Ben tezatların uyumunu seven kendisi de oyle olan biriyim. Piercing de takıyorum, acık da giyiniyorum. Namaz da kılıyorum. Nedense yemek vs yapamaz duruyormuşum ama gayet yapıyorum da. Yine rahat biri gozukuyorum sanırım ama ben benden buyuk biri iceri girince ayağı falan kalkarım.
Neyse yanımdaki bu beyefendi kişiye bir şeyler soyleyip bana donup ''di mi? xyz'' diyor. Yani dalga gecer gibi anladınız mı deliricem. Surekli bir şeyler soyluyor. Ya yaşımla ilgili bile. Ozan Guven gibi surekli ''kac yaşındasın sen kac yaşındaydın sen kac kac hehe'' modunda
Aslında buna takılmamam gerekiyor sanırım. Bu kişiyi tanımıyordum sonucta ve tanıyorum ki boyle bir tavrı varmış. Galiba o karizmasının ici boşmuş ve o bir kız abisiymiş. Hani kız abileri - kuzenleri uğraşır ya en boş boş şeylere laf sokar. Oyle aptal.
Uzerime de alınmamaya kendime soz veriyorum ki niyetlenmeyim

Bakmıyorum dinlemiyorum hop donup ''di mi xyz?'' beni konuya cekiyor.
Kendimle alakalı bu iki durum canımı sıkarken bir de bunun alaycı tavrı beni kırdı. Beni gercekten pişman etti 3 yıl evveline.
Şeytancım diyor ki; ''denk gelince soyle beybi ya amaaan nolcak '' Soyle ki; Ben pişman oldum. Kendi yaptığıma değil. Senin yaptığına. Sana boyle alaycı bir tavır vermeme. Ne yazık ki sana insana en cringe duyguyu yaşatıyorsun. Hayal kırıklığı. Tanıdıkca bu muymuş diyorum.
Melekcim de diyor ki; ''Yapma bitanem. Senle egosunu tatmin ediyor. İlgini cekip kafanı karıştırarak bunla keyiflenmek istiyor Allahsız şer*fsiz


Şimdi bunları anlattım ki bunları tanıdığım bir Allah'ın kuluna anlatamam, guvenlik acısından

E anlatmazsam da catlıcam.

Siz bana soyleyin ki sevgili ben napsın.
Yargılamadan, kırmadan, kızmadan. Unutmayalım ki islamda, insanlıkta, vicdanda, sayfamızda can eğrisi yok.

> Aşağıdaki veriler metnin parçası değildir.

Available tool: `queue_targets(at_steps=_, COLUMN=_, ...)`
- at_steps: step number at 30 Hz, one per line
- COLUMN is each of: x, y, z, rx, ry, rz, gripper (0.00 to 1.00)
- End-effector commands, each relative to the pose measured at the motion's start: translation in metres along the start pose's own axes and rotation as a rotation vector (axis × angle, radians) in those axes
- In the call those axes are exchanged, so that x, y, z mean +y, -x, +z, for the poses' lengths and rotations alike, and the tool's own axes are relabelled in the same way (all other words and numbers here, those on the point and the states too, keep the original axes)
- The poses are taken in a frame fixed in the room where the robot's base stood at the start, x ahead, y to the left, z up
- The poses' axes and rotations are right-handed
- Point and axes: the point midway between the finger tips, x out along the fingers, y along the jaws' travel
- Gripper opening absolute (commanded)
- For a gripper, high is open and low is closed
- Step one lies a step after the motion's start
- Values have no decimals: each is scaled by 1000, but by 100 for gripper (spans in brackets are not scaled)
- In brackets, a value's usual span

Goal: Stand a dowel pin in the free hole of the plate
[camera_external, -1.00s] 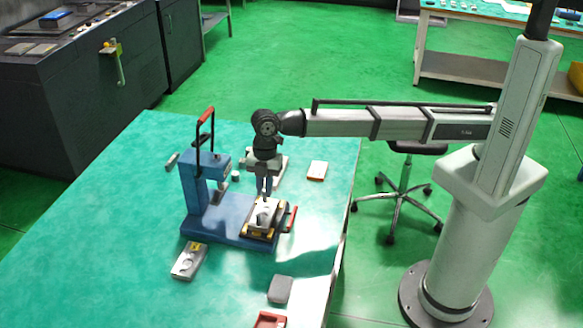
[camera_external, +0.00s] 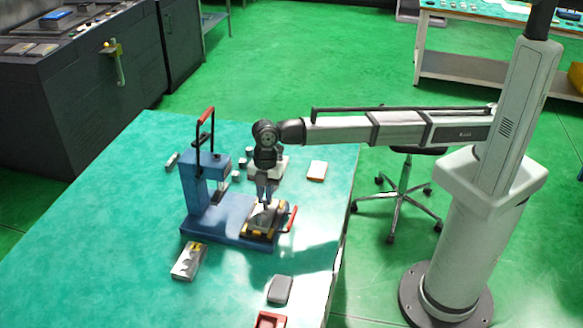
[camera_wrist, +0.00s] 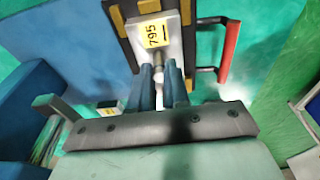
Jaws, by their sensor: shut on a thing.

Bunların bir kısmına şahit olup, butun bu muhabbetin evvelini bilmediği icin anlayamayacağını duşunduğum ama sayfayı bildiği ve okuduğu -şans ya- bunu da okuyacağından şuphe ettiğim bir hocam var. Hocam inşallah okumuyorsunuzdur. İnşallah parcaları birleştirip anlamazsınız. Buradaysanız ve anlarsanız ben s*ctım.